Aujourd'hui, Thierry a fait passer le troupeau de 250 à 420 brebis avec 60 ha d'herbe et 136 de landes sur le site magnifique de la montagne St Michel. "J'ai changé la conduite de
l'élevage avec un système 100 % herbager. Je suis contraint d'acheter des céréales pour les mois d'hiver, mais je n'ai fait aucun investissement matériel car je privilégie le
travail en cuma et l'entraide avec des voisins. J'ai également signé un Contrat d'agriculture durable qui m'a permis de conforter mon projet. Ce contrat prévoit notamment le
non-usage des engrais minéraux et l'entretien de 136 ha de landes sur la montagne St Michel de mai à septembre."
La présence des brebis dans le pays de Brasparts renoue avec une tradition d'élevage oubliée depuis le début du XXe siècle. "Mon projet a reçu le soutien de tous les propriétaires
des terres de la montagne, à commencer par le Parc naturel régional d'Armorique, le Conseil général et la Fédération des chasseurs. L'objectif est de limiter l'impact sur
l'environnement tout en entretenant un territoire laissé à l'abandon."
Côté valorisation, l'éleveur a fait le choix de vendre sa production au plan local. "Mes bêtes sont abattues au Faou et sont vendues auprès d'artisans quimpérois et d'une grande
surface de Crozon. En privilégiant les circuits courts, je valorise mieux ma production. J'ai engagé des partenariats avec d'autres éleveurs pour être en mesure d'assurer une
production toute l'année et j'optimise ma conduite d'élevage également dans ce but."
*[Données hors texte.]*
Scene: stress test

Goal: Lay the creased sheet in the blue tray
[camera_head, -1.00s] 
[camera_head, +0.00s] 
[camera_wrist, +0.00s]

A peine installé, Thierry a déjà un autre projet en tête. "Thérèse va me rejoindre sur l'exploitation en 2006 pour développer la valorisation de la laine. Aujourd'hui, les animaux
sont tondus surtout pour raisons sanitaires, mais la vente de la laine paie à peine le tondeur. Notre idée, en association avec un autre couple d'éleveurs, c'est de transformer la
laine nous-mêmes après l'avoir fait laver par un Centre agréé en Creuse."